A l’occasion du voyage du Président Sarkozy au Rwanda, le Journal Marianne a publié une chronique de Monsieur Hubert Marianne le 10/02/2010. Dans cet article se trouve concentré toute une hargne et un mépris tout à fait insupportables. Je vous prie de trouver ci-dessous ma modeste contribution en réaction à cette Chronique.


« Le Rwanda n’est pas une dictature »

Réponse à Hubert Martin

 

Par Cyprien Muligo

de la Communauté Rwandaise de France

 

Dans le numéro de Marianne-online du mercredi 10 février 2010 Hubert Martin intitule sa chronique ainsi: Sarkozy ridiculise la France en se rendant au Rwanda. Il poursuit et traite le Gouvernement Rwandais et le Président Kagame comme l’un des régimes les plus tyranniques du continent.

Comme tant d’autres pseudo-spécialistes autoproclamés du Rwanda, il assène des contrevérités sur le Pays des milles collines avec une arrogance et un mépris insupportables. Et pourtant il est clair qu’il connaît très mal le sujet si on tient compte des grossières erreurs contenues dans l’article. Il est fort à parier également qu’un journal digne de ce nom n’aurait osé publier une prose aussi caricaturale que mensongère.

Marianne s’y est prêté complaisamment.

Décidément la devise de Marianne: « Le goût de la vérité n’empêche pas de prendre parti » sied mal à son contenu lorsqu’il s’agit du Rwanda. Dans ce cas, la mauvaise foi le dispute à l’aveuglement, tant l’hostilité voire la haine à l’égard de ce pays est grande.

Tout au long de cette prose donc, tout y passe, le président Kagame est traité de tyran, mais aussi le Président Sarkozy et le ministre des affaires étrangères Bernard Kouchner y sont traités d’incapables et d’incompétents.

A tel point que l’on se demande lequel de Kagame ou de Sarkozy, Hubert Martin déteste le plus. Mais voyons un à un ses arguments.

De la nostalgie de l’Empire colonial français

Hubert Martin on l’a compris est un fanatique et un nostalgique de la splendeur passée de l’Empire Français. Le seul rapport qui vaille à ses yeux avec ses anciennes colonies ne saurait être autre chose qu’un rapport de soumission et la moindre critique devient un crime de lèse- majesté.

Selon lui la France toute puissante ne devrait pas se soucier de son image, surtout quand il s’agit d’un si petit pays comme le Rwanda. Tant pis s’il y a à peine 16 ans près d’1 million

de personnes y ont péri de la façon la plus ignoble qui soit. Tant pis, car après tout, comme l’aurait proclamé François Mitterrand, je cite: « dans ces pays-là un génocide n’est pas important ».

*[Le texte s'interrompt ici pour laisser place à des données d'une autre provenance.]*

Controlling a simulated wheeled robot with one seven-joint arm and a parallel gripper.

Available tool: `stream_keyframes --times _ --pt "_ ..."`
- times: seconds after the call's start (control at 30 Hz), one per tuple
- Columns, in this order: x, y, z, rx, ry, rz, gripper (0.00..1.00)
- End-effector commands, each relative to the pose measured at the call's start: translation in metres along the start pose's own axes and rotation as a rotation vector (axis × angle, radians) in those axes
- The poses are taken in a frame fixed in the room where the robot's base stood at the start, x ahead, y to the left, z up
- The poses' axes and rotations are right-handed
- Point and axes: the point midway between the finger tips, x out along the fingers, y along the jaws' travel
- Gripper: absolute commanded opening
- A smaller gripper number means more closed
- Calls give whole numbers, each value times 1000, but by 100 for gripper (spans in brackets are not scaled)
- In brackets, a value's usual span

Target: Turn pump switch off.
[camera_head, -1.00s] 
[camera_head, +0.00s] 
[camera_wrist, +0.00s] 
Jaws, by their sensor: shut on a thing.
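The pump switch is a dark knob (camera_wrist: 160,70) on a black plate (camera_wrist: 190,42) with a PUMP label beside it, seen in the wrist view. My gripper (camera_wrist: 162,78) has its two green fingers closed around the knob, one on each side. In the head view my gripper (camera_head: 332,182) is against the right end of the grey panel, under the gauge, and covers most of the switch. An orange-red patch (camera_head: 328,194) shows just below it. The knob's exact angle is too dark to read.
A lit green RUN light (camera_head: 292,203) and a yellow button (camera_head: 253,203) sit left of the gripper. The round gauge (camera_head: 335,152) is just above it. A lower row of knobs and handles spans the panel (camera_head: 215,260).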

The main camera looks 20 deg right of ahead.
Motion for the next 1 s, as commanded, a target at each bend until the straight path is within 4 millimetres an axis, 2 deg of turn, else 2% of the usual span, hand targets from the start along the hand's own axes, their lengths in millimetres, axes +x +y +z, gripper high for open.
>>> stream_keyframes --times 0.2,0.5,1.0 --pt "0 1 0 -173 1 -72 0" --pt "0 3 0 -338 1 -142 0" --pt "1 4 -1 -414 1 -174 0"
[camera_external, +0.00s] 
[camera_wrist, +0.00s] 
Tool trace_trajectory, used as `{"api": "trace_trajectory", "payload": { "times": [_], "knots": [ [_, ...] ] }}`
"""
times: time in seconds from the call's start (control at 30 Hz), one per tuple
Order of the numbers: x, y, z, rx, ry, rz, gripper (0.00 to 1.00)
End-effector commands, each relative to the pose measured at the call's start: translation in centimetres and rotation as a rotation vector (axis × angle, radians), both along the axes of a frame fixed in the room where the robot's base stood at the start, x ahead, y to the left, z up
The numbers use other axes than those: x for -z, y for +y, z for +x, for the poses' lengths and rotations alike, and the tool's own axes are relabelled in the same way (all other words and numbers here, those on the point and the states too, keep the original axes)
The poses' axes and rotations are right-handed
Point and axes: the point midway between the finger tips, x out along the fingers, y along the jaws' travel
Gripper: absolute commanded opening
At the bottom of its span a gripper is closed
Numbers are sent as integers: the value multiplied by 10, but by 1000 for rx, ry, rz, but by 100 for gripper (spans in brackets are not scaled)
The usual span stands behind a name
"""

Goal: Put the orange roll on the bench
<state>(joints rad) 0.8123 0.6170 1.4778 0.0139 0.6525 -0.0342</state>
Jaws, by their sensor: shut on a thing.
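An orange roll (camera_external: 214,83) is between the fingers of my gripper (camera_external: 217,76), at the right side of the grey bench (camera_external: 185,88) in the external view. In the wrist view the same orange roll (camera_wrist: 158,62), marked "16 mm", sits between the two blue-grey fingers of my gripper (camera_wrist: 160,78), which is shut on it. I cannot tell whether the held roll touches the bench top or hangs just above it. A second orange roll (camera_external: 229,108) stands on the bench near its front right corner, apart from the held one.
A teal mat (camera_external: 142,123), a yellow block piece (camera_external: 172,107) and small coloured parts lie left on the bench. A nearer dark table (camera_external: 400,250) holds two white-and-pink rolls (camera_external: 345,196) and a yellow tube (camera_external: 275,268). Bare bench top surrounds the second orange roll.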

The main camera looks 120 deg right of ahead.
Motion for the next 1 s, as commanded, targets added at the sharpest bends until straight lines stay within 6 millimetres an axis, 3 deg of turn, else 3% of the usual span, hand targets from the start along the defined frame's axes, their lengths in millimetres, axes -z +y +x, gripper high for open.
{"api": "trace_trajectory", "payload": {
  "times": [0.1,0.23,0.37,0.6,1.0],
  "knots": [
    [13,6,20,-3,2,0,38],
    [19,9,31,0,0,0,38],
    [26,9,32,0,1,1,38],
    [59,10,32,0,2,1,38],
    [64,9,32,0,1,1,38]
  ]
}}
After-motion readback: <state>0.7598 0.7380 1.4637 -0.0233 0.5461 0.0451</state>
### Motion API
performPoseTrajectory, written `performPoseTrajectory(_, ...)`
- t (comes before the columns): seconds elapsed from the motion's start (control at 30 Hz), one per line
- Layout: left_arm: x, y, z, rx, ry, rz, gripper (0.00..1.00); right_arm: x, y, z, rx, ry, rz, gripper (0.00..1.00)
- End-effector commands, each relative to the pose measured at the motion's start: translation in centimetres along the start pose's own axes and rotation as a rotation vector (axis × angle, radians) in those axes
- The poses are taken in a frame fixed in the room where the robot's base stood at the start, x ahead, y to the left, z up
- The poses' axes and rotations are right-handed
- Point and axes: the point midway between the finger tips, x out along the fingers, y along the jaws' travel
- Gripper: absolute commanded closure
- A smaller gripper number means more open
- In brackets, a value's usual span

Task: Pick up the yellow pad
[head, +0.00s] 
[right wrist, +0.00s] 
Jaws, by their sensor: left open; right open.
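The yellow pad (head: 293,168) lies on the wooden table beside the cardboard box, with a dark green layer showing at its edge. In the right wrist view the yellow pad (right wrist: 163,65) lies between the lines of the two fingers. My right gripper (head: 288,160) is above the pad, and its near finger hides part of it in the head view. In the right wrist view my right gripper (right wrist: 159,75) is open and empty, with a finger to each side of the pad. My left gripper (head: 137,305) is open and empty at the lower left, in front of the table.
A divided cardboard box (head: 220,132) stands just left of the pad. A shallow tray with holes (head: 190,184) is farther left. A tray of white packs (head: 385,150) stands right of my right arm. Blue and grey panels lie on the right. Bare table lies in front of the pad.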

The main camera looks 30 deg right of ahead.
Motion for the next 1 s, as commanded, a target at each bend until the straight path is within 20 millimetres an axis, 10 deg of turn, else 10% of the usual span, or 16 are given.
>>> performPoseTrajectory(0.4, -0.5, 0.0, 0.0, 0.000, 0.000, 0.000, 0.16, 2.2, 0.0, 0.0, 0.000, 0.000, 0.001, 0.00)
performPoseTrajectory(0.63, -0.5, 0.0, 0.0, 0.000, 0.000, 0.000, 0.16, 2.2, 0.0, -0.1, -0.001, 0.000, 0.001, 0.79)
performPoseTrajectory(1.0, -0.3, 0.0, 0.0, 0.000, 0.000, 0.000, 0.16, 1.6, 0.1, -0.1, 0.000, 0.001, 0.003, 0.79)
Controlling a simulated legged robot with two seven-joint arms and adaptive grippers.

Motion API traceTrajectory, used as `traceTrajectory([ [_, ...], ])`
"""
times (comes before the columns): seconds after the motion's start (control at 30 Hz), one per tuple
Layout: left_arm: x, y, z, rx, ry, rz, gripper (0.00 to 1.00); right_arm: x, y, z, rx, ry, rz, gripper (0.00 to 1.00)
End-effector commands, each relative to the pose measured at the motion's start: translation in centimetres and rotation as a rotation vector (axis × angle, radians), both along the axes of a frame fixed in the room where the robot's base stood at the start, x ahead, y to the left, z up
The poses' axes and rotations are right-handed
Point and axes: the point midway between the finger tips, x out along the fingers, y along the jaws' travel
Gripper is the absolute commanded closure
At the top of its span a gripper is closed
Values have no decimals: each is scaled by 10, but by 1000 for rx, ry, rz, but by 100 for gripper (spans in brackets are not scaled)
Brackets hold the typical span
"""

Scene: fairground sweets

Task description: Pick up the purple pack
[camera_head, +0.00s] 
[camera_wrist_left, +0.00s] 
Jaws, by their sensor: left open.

Or l’image de la France est qu’il le veuille ou non très étroitement liée aux événements tragiques d’Avril à Juillet 1994. La seule question qui se pose est celle-ci : quel a été le degré de son implication dans le génocide des Tutsi?

Malgré des contre-feux médiatiques, institutionnels à la mesure de sa puissance pour minimiser son rôle, rien n’y a fait et n’y fera rien.

Bien que le Rwanda n’ait pas été colonisé par la France, celle-ci y a joué un rôle important à partir des années 1974 dès le coup d’état du Général Habyarimana.

A partir du début de la guerre en 1990 jusqu’en 1993 au moment des Accords d’Arusha, elle a été le principal soutien du régime Habyarimana face au FPR. Déjà à l’époque des violations massives des droits de l’homme furent commises. Souvenons-nous du massacre des Bagogwe.

Pire ce soutien vis-à-vis d’un gouvernement illégitime mis en place en toute hâte après l’explosion du Falcon transportant le Président Habyarimana (et non l’hélicoptère monsieur Martin) devint incompréhensible voire criminel.

Hubert Martin écrit s’agissant de l’implication de la France: «Bien entendu personne de sérieux sur la scène internationale n’accorde le moindre crédit à cette accusation».Il se garde bien toutefois de nous donner ses lectures et ses sources. La méthode Coué constitue une bien commode argumentation.  

Le Rwanda ne représente rien pour la France nous dit-il, mais il ne nous explique pas pourquoi elle s’est acharnée à défendre l’indéfendable jusqu’à s’allier avec «le diable ».

Bien d’explications sont avancées lorsqu’on s’interroge sur les raisons et les buts de cette présence de la France au Rwanda : Du fameux syndrome de Fachoda en passant par la proximité des fabuleuses richesses de l’ex-Zaïre, rien ne pourrait excuser un tel aveuglement lorsqu’on mesure les conséquences inimaginables de cette décision pour le peuple rwandais. Quand aux conséquences, s’agissant de l’image de la France, elles sont désastreuses quoi qu’en pense Hubert Martin.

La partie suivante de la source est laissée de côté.